Extracted material -

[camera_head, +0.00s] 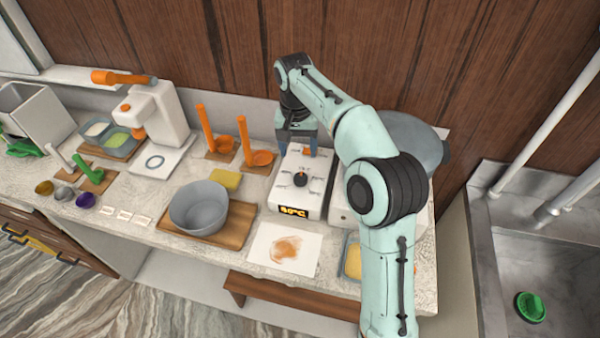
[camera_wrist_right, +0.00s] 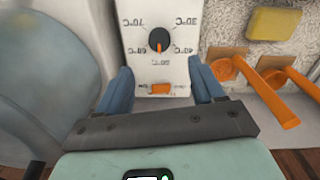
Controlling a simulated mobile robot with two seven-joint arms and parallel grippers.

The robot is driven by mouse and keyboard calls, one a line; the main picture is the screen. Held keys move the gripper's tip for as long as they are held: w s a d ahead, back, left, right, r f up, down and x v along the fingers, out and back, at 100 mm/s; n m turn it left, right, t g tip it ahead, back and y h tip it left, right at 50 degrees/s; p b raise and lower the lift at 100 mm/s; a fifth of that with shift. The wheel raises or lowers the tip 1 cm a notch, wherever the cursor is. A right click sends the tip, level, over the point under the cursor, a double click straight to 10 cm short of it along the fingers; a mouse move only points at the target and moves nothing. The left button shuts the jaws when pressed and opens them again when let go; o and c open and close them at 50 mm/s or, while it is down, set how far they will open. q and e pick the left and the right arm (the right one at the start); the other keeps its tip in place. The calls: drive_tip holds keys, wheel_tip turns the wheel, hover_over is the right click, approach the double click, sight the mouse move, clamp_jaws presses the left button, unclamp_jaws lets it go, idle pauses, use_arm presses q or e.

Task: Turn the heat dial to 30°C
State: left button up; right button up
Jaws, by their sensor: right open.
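The heat dial (camera_head: 300,179) is a black knob on top of a white box (camera_head: 285,193). In the right wrist view, the dial (camera_wrist_right: 159,40) has an orange pointer aimed toward the 50°C mark at its lower side. The 30°C mark (camera_wrist_right: 186,20) is up and to the right of it. An orange display (camera_head: 293,211) on the box's front seems to read 50°C, small and hard to read. My right gripper (camera_head: 297,142) is open and empty over the box's back end, near an orange switch (camera_wrist_right: 160,88), with the dial beyond its fingertips. My left gripper is not in view.
A grey bowl (camera_head: 198,207) on a wooden board and a yellow sponge-like block (camera_head: 225,179) stand left of the box. Orange ladle-like tools (camera_head: 242,140) are at the back left. A large grey pan (camera_head: 412,140) is close on the right, behind my arm.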

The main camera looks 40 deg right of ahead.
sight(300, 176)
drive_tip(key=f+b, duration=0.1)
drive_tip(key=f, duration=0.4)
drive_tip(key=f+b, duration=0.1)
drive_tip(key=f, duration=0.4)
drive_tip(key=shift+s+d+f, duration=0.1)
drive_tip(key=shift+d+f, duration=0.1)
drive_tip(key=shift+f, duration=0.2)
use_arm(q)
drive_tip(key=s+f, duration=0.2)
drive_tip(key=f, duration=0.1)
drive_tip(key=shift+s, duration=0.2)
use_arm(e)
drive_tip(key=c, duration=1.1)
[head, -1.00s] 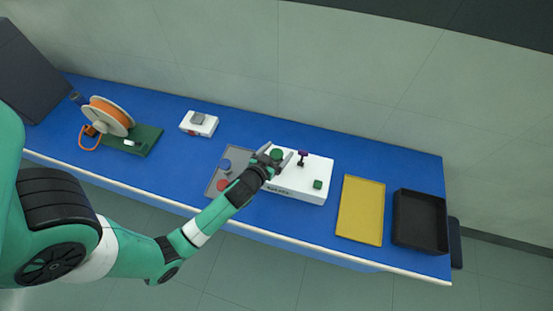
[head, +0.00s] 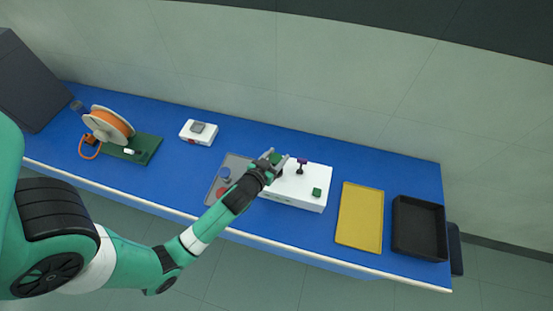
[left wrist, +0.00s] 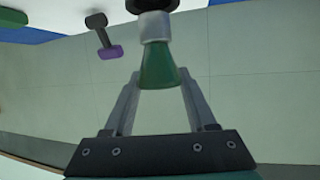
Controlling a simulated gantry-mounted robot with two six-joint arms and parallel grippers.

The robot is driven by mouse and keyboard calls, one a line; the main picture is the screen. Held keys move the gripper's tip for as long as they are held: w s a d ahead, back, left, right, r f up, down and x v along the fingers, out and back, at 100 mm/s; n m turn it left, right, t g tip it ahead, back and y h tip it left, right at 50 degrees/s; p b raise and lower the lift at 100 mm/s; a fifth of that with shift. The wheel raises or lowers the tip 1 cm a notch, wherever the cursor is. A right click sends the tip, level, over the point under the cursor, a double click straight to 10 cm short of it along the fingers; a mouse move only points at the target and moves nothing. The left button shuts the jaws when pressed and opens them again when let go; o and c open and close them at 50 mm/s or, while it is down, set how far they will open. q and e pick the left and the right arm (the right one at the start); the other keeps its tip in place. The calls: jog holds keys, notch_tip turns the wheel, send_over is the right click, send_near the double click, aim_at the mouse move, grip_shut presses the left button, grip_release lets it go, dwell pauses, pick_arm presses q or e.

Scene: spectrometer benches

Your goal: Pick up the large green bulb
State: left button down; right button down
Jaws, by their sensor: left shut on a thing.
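The large green bulb (head: 276,157) shows at the back left of a white box (head: 296,192). My left gripper (head: 273,161) is at the bulb, with its fingers closed on either side. In the left wrist view the bulb (left wrist: 157,66) is a green cone with a silver collar and a black part above it. The left gripper's fingers (left wrist: 160,82) hold its wide end. I cannot tell whether the black part sits in the box. My right gripper is in neither view.
A purple-topped black post (head: 302,165) and a small green block (head: 317,192) are on the box. A grey tray (head: 236,162) with blue and red pieces lies left. A yellow tray (head: 360,215) and black bin (head: 420,228) stand right.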

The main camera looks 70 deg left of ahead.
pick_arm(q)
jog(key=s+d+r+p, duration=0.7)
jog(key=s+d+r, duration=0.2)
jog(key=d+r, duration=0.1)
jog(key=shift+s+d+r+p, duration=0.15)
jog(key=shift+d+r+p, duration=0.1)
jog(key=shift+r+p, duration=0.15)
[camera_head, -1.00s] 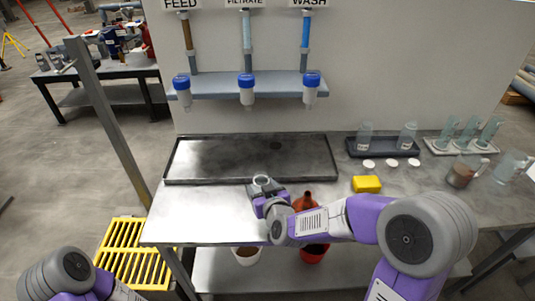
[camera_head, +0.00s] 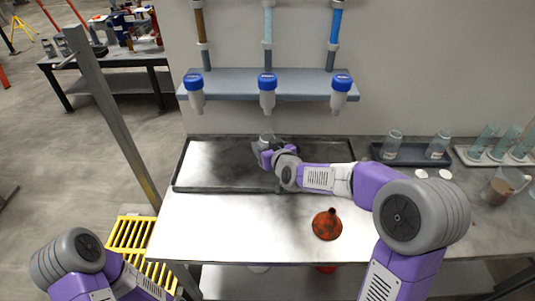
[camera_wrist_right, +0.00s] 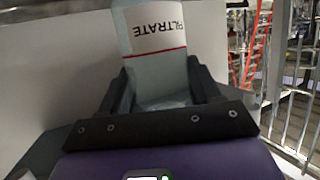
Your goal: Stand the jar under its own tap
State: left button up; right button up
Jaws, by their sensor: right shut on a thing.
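My right gripper (camera_head: 266,150) is shut on a clear jar (camera_head: 267,137), over the dark tray (camera_head: 215,187). In the right wrist view the jar (camera_wrist_right: 152,45) carries a white label reading FILTRATE with a red line, and the fingers (camera_wrist_right: 162,90) close around its sides. The jar is below the blue-topped middle tap (camera_head: 267,94) in the head view, with a gap between them. Whether its base touches the tray cannot be told. A left tap (camera_head: 195,96) and a right tap (camera_head: 341,95) flank the middle one. My left gripper is out of view.
A dark rack (camera_head: 412,155) with two clear jars and a pale rack (camera_head: 480,158) of glassware stand at the right, near a brown-filled jug (camera_head: 500,187). The front-left bench is clear.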

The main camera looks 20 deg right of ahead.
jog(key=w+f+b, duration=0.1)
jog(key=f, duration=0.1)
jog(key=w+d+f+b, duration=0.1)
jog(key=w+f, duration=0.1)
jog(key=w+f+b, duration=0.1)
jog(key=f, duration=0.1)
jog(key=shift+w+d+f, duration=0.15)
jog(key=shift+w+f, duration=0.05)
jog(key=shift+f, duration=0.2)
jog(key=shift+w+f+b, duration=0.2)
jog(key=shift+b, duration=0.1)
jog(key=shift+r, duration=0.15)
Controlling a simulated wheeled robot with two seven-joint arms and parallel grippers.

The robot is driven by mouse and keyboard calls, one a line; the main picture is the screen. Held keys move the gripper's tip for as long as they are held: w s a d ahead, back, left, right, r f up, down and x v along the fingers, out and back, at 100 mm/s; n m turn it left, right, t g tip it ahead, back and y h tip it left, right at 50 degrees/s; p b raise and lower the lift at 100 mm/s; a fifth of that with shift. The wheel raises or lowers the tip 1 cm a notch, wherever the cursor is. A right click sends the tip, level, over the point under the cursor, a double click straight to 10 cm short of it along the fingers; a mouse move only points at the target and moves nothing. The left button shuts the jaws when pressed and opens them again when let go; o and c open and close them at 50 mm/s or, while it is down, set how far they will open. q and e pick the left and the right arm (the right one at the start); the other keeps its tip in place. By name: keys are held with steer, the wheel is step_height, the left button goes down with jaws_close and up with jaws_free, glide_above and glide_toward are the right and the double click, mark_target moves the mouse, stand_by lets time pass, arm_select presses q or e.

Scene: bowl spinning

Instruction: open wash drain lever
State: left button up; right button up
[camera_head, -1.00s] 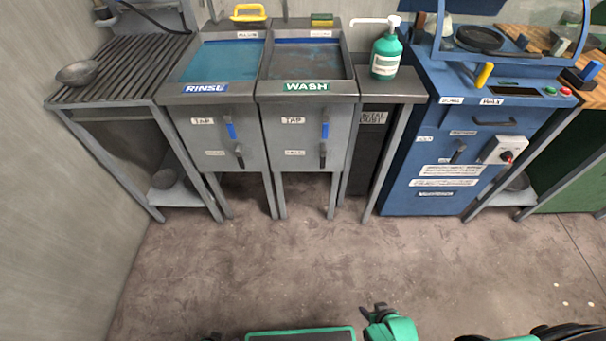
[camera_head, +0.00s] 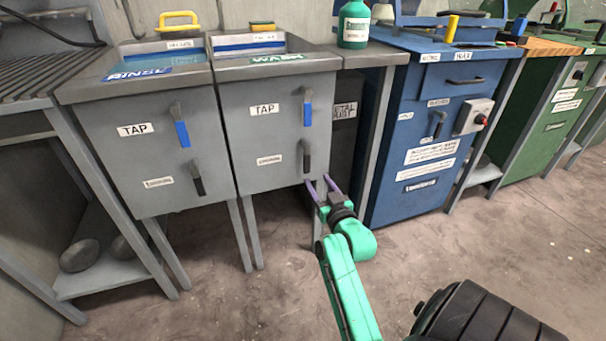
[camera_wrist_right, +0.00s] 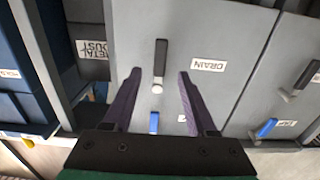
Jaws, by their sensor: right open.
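The wash sink (camera_head: 270,125) has a grey front with a blue-handled tap lever (camera_head: 308,108) above and a black-handled drain lever (camera_head: 306,157) below, hanging down. In the right wrist view the drain lever (camera_wrist_right: 161,62) shows next to the DRAIN label (camera_wrist_right: 208,65), with the picture upside down. My right gripper (camera_head: 320,186) is open just below and slightly right of the drain lever. In the wrist view its two purple fingers (camera_wrist_right: 158,90) stand on either side of the lever, apart from it. My left gripper is not in view.
The rinse sink (camera_head: 150,125) with its own levers stands to the left. A blue machine (camera_head: 425,130) stands to the right. A green soap bottle (camera_head: 354,24) is on the counter. The floor in front (camera_head: 520,235) is clear.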

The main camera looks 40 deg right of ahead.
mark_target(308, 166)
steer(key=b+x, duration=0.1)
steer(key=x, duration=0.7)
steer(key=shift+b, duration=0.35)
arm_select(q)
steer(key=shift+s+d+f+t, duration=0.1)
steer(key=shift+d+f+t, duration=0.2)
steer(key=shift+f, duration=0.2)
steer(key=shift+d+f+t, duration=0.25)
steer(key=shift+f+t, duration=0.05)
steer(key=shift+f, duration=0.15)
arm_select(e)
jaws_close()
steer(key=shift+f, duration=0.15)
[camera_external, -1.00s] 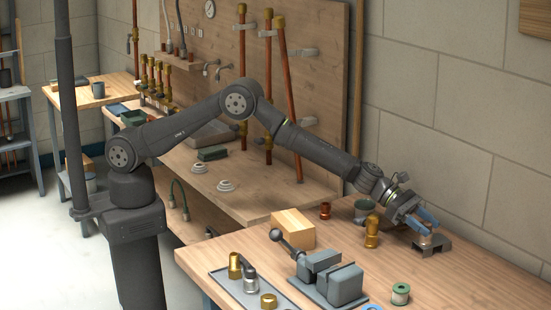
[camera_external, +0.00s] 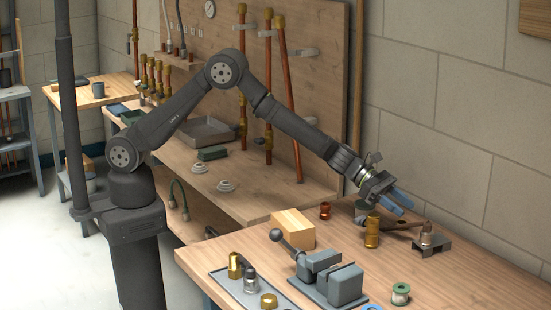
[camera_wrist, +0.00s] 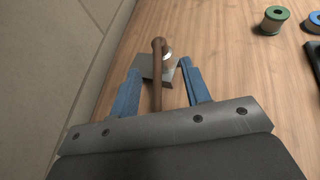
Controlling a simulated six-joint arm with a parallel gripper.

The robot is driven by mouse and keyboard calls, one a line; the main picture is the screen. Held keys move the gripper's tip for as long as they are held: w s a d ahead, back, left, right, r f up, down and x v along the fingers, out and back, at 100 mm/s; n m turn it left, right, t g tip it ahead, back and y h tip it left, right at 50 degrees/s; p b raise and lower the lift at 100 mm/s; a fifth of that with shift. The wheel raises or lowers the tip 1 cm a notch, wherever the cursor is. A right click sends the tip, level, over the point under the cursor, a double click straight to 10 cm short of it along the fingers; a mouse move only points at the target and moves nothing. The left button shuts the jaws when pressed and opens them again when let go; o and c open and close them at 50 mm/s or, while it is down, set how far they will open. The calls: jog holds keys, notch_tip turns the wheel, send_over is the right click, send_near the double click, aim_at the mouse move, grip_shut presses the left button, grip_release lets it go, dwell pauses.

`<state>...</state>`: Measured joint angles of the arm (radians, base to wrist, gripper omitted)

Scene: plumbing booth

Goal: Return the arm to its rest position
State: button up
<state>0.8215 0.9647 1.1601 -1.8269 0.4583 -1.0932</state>
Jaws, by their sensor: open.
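My gripper (camera_external: 400,203) is above the back right part of the wooden workbench, with its blue fingers apart and nothing held. In the wrist view my gripper (camera_wrist: 158,88) shows one finger on each side of a tool with a brown handle (camera_wrist: 157,75). The tool rests with its metal head (camera_external: 427,234) on a dark grey stand (camera_external: 437,246), and its handle extends left, below my gripper. The stand (camera_wrist: 148,65) also shows beyond the fingertips. My arm is bent up at the elbow and reaches out to the right.
A brass fitting (camera_external: 372,232) stands close left of the tool, with a copper-coloured fitting (camera_external: 325,210) behind. A wooden block (camera_external: 293,229), a vise (camera_external: 330,277) and a solder spool (camera_external: 400,294) stand on the workbench (camera_external: 470,280). The block wall is close behind.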

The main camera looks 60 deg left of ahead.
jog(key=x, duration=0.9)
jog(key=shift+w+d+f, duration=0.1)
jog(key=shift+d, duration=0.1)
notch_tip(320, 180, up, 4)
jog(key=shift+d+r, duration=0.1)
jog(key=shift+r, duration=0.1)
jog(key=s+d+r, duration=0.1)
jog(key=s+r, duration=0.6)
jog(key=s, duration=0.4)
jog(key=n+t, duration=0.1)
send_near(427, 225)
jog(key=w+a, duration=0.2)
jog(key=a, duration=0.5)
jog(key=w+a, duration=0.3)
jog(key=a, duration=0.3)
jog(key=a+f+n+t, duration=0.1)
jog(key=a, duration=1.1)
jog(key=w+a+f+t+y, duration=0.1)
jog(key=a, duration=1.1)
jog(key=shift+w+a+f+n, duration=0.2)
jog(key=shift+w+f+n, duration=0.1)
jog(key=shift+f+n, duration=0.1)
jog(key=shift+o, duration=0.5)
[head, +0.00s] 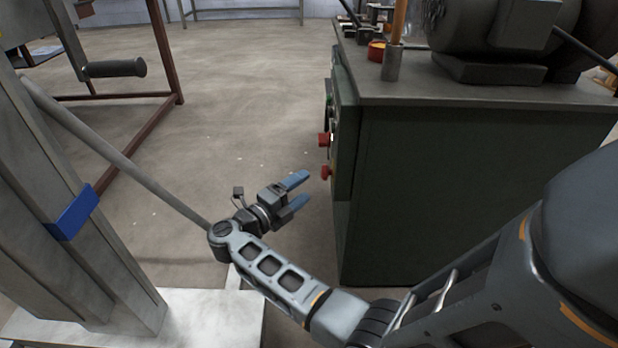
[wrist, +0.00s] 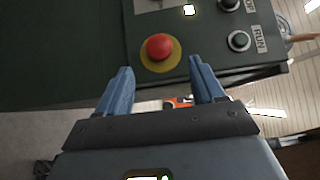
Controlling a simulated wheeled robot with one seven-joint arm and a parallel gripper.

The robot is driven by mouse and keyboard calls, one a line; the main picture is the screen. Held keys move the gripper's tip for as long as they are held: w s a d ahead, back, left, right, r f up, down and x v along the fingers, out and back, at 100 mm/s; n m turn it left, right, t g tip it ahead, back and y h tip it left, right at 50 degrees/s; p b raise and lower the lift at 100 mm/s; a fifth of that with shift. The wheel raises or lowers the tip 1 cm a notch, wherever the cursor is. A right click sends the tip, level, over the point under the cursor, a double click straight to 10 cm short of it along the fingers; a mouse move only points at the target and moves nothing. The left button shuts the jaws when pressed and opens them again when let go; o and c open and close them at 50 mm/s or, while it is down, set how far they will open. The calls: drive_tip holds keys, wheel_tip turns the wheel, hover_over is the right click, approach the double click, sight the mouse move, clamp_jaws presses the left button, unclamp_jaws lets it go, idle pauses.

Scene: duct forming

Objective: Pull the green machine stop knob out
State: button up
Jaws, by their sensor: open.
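The green machine (head: 450,190) stands at the right in the head view, with its control panel on its left face. Two red knobs stick out there; the lower red knob (head: 326,172) has some yellow behind it. The wrist view shows a round red stop knob (wrist: 160,46) on a yellow ring, on the dark green panel (wrist: 205,50). My gripper (head: 301,190) is open and empty, left of the panel and apart from it. In the wrist view its two blue fingers (wrist: 161,68) point toward the panel, with the red knob just beyond and between their tips.
A button marked RUN (wrist: 239,41) and other panel controls sit right of the knob in the wrist view. A grey column with a blue block (head: 73,212) stands at the left of the head view. The floor (head: 240,100) beyond my gripper is clear.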

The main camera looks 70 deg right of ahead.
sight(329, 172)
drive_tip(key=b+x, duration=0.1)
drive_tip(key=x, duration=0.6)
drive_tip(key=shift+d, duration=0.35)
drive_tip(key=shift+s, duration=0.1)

Objective -
Retype exactly what runs from the line containing "The main camera looks 20 deg right of ahead." through the line containing "Controlling a simulated wheeled robot with two", both lines included, and stop there.

Result for this task -
The main camera looks 20 deg right of ahead.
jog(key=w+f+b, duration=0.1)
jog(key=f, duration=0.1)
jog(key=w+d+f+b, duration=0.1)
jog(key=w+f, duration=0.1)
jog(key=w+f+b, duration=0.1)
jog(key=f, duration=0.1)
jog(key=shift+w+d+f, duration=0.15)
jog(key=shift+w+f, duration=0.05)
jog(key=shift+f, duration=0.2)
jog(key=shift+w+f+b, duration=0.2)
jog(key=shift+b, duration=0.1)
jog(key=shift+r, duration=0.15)
Controlling a simulated wheeled robot with two seven-joint arms and parallel grippers.

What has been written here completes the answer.